Write each line exactly as it stands, from the line containing "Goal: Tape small" through the end of the data.

▼

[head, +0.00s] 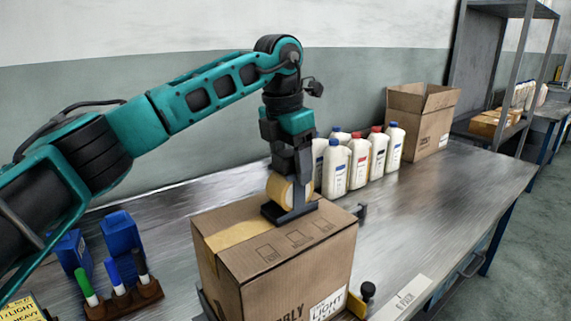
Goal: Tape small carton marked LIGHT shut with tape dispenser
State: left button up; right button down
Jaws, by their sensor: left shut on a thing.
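The small brown carton (235,290) marked LIGHT stands on the metal workbench with its top flaps closed. Its LIGHT label (328,305) is on the front face near the bottom. My left gripper (293,172) comes down from above and is shut on the tape dispenser (289,211), which has a dark base and a yellowish tape roll. The dispenser is at the carton's top, toward its far right side. A strip of tape (236,236) runs on the top from the left edge toward the dispenser. The fingertips are partly hidden. My right gripper is not in view.
Several white bottles (336,168) with blue and red caps stand behind the carton. An open carton (424,115) stands farther back. Blue bins (121,236) and a marker holder (130,300) are at left. A dark knob (368,289) is beside the carton. The bench (450,200) is clear at right.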

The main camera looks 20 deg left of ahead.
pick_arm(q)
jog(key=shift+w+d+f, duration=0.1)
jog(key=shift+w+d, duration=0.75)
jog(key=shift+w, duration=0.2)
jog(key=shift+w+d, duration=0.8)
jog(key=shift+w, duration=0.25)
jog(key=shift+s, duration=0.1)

▲

Answer to the problem:
Goal: Tape small carton marked LIGHT shut with tape dispenser
State: left button up; right button down
Jaws, by their sensor: left shut on a thing.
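The small brown carton (235,290) marked LIGHT stands on the metal workbench with its top flaps closed. Its LIGHT label (328,305) is on the front face near the bottom. My left gripper (293,172) comes down from above and is shut on the tape dispenser (289,211), which has a dark base and a yellowish tape roll. The dispenser is at the carton's top, toward its far right side. A strip of tape (236,236) runs on the top from the left edge toward the dispenser. The fingertips are partly hidden. My right gripper is not in view.
Several white bottles (336,168) with blue and red caps stand behind the carton. An open carton (424,115) stands farther back. Blue bins (121,236) and a marker holder (130,300) are at left. A dark knob (368,289) is beside the carton. The bench (450,200) is clear at right.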

The main camera looks 20 deg left of ahead.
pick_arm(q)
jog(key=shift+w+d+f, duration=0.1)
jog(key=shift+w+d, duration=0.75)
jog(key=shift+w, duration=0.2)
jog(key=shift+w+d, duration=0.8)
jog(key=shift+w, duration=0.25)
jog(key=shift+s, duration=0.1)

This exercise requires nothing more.